There is an amusing side to this. "Green" investments are based on false assumptions so will probably go broke. And that will take the retirement funds of the BBC staffers with it
Guess what? The man responsible for looking after the fat pensions of the boys and girls at the BBC is a climate change fanatic, and he is part of an international group of investment managers who bust a gut to invest in 'climate change' schemes. He's called Peter Dunscombe, and he runs the œ8.2bn corporation pension fund, advising trustees on a day-to-day basis about their investments. Mr Dunscombe, who addresses conferences about 'ethical investments', is also chairman of the Institutional Investment Group on Climate Change(IIGCC), which has 47 members and manages four trillion euros' worth of investments; yes, four trillion. Their goal is to find as many 'climate change' investment opportunities as possible:
The IIGCC Investor Statement on Climate change was launched in October 2006. Asset owners and asset managers who signed the Statement committed to increasing their focus on climate change in their own processes and in their engagement with companies and governments.
So now we really know why BBC staffers are so fanatical about 'climate change'. It's naked self-interest. In 2008, there were 18,736 contributors to the BBC pension fund; every man jack of them benefits from climate alarmism.
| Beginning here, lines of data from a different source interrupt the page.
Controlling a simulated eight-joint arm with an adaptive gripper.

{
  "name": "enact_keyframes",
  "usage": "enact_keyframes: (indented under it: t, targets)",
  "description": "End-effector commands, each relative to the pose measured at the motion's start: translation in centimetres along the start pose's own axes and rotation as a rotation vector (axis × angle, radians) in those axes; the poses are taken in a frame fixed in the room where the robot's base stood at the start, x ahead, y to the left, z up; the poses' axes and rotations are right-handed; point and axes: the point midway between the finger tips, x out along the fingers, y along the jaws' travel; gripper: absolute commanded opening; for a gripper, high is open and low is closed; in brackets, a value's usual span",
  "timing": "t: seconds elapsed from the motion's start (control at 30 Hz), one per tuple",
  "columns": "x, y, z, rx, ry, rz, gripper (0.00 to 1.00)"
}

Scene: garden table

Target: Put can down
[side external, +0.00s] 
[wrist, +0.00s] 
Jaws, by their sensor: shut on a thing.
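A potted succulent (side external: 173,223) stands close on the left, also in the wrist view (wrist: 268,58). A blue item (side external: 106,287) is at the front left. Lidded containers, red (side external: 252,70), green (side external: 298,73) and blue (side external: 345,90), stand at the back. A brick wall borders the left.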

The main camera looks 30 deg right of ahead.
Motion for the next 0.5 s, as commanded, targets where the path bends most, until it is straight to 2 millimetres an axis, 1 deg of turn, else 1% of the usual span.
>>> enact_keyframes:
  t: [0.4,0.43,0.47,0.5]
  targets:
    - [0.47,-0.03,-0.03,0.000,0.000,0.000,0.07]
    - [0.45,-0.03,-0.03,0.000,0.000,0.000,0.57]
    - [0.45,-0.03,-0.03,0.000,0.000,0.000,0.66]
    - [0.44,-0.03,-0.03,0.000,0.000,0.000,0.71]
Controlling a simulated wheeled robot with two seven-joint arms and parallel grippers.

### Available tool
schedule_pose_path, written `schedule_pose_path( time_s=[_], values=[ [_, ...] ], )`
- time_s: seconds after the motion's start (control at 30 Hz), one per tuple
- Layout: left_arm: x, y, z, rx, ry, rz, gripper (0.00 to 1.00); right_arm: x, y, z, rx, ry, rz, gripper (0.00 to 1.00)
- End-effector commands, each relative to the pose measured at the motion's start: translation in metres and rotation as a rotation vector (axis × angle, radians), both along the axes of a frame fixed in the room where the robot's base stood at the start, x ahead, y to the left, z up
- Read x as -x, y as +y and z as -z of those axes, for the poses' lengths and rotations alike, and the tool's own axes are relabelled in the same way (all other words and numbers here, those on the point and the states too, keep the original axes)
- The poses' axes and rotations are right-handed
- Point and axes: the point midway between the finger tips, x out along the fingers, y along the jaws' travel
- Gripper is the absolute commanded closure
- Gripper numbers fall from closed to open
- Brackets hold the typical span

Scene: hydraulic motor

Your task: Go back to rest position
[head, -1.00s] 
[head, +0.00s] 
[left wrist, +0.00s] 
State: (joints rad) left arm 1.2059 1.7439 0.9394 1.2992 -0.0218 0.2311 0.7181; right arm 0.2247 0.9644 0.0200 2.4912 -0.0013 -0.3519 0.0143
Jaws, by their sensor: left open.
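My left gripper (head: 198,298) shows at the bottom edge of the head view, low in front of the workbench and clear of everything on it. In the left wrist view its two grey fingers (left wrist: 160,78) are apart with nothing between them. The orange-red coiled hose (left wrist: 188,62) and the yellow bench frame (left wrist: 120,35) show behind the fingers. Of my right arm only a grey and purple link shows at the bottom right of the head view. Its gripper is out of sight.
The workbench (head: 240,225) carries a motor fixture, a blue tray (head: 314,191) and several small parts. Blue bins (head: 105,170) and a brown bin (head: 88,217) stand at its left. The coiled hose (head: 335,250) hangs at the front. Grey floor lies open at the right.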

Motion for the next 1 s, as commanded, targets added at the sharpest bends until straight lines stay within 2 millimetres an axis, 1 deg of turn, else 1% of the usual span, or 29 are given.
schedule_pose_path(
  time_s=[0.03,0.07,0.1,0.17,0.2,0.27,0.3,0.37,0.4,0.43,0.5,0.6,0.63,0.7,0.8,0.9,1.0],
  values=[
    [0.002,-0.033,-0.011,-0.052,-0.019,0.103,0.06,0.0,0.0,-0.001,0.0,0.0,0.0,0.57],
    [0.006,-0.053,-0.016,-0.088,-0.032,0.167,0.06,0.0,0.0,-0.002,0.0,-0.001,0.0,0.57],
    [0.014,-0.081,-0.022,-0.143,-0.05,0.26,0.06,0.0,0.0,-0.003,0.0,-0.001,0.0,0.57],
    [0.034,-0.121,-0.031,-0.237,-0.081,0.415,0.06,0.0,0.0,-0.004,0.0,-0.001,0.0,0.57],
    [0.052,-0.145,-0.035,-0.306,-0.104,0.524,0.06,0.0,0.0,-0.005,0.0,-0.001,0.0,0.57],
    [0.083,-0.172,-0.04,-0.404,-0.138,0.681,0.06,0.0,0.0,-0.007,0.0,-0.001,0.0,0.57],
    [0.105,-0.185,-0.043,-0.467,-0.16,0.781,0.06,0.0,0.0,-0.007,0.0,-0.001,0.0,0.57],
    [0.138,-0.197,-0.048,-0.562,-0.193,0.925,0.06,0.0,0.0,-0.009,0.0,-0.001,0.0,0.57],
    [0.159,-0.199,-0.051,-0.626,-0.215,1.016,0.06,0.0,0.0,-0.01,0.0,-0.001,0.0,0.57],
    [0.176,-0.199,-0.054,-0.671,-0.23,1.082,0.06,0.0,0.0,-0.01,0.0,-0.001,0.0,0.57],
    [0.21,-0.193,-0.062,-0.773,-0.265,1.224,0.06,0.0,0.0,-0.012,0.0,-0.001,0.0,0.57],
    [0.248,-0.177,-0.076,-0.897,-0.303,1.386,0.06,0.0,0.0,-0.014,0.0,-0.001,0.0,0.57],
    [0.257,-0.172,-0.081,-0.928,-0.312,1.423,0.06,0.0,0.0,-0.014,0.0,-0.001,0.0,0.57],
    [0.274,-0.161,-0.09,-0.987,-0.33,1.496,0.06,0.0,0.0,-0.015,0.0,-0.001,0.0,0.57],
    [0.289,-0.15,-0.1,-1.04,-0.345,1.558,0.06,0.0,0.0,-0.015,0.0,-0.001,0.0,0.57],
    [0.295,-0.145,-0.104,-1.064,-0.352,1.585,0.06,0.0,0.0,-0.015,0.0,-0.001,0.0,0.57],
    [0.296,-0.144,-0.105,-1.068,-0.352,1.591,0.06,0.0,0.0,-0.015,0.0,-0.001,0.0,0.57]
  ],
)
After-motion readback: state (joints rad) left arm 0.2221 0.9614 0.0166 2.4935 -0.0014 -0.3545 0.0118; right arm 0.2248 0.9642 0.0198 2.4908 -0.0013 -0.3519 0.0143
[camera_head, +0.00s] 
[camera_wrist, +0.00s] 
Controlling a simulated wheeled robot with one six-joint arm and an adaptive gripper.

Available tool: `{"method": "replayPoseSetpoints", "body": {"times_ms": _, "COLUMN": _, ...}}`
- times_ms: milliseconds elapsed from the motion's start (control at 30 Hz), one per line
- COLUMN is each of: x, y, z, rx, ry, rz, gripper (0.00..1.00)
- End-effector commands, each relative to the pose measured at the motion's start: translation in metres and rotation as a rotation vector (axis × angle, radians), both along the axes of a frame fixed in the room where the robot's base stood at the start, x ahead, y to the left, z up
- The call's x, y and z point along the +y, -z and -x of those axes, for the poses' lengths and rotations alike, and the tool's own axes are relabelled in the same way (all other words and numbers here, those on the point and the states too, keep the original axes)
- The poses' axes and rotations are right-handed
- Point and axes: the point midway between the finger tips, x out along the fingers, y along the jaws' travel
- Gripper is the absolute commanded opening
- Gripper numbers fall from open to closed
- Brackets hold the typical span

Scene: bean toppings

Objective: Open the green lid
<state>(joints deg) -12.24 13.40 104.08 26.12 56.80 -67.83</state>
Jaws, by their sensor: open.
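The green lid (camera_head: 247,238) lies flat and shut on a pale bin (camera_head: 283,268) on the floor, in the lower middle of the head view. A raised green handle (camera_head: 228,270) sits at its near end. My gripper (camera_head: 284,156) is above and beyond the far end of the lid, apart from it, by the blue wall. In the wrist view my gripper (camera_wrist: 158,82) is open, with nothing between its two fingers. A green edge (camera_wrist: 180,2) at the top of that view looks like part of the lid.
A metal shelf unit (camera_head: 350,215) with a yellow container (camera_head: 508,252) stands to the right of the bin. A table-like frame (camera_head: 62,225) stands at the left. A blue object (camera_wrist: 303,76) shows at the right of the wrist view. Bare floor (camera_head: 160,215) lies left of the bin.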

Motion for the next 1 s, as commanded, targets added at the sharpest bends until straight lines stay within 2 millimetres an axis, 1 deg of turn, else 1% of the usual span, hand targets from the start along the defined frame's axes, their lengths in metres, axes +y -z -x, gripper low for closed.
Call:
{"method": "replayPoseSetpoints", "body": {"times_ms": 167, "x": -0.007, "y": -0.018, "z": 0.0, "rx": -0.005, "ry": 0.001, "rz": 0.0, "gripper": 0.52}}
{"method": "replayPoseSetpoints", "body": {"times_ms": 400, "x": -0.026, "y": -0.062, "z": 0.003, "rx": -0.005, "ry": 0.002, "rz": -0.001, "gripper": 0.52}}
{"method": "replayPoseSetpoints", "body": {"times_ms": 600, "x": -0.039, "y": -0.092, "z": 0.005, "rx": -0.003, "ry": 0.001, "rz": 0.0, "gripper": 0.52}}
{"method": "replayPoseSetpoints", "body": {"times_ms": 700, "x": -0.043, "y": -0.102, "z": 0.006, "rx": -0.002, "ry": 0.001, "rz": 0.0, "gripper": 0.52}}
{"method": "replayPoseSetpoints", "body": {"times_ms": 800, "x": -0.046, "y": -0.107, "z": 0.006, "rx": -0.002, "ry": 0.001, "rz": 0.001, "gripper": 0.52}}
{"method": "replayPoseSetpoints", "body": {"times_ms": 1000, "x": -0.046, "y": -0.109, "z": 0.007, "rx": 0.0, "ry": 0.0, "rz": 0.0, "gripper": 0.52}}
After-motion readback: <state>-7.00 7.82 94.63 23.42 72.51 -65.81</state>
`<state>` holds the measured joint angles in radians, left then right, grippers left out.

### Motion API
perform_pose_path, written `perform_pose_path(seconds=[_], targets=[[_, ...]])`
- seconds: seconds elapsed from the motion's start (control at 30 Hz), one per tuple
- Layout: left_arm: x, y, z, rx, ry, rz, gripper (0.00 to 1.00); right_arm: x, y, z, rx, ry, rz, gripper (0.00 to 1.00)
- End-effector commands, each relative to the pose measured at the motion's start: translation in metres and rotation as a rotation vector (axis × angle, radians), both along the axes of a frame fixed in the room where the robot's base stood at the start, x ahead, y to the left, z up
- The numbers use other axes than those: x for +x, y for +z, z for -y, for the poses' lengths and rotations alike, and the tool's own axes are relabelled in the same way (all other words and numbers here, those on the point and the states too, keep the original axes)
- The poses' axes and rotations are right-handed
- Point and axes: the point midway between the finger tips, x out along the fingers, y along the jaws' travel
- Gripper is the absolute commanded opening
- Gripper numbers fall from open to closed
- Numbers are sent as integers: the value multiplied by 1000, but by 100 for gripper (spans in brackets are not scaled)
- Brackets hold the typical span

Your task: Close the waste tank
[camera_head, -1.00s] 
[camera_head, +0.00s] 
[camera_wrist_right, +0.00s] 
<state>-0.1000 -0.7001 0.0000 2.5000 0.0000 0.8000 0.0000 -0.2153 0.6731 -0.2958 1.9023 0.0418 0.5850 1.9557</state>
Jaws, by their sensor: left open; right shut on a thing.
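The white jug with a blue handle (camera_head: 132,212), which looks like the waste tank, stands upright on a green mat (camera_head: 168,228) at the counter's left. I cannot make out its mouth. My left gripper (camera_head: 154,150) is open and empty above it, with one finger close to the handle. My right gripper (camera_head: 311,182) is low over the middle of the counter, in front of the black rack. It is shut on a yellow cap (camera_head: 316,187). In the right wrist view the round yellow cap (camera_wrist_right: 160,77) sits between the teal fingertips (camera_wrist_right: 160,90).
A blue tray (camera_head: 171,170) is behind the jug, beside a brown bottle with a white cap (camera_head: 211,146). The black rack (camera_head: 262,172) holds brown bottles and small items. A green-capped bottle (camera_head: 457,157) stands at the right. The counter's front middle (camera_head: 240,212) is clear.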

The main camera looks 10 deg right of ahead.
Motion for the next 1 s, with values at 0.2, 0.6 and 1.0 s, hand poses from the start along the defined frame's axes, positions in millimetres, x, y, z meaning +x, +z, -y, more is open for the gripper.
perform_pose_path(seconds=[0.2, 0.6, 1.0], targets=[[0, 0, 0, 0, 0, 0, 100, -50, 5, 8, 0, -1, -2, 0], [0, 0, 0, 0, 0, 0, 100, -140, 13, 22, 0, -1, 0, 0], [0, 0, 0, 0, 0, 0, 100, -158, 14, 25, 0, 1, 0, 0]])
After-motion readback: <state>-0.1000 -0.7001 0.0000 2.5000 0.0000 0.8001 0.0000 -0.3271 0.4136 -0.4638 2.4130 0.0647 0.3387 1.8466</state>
Update: I've been going through the latest BBC Pensions Trust report, and it reveals that Helen Boaden, who is the overall boss of the BBC's news and current affairs operation, was appointed to the trust in 2008. So the woman who tells environment reporters such as Roger Harrabin and Richard Black that the science is settled also works to maximise the returns of the pension fund with Peter Dunscombe. I thought that needed spelling out fully, just in case any subtleties might be missed.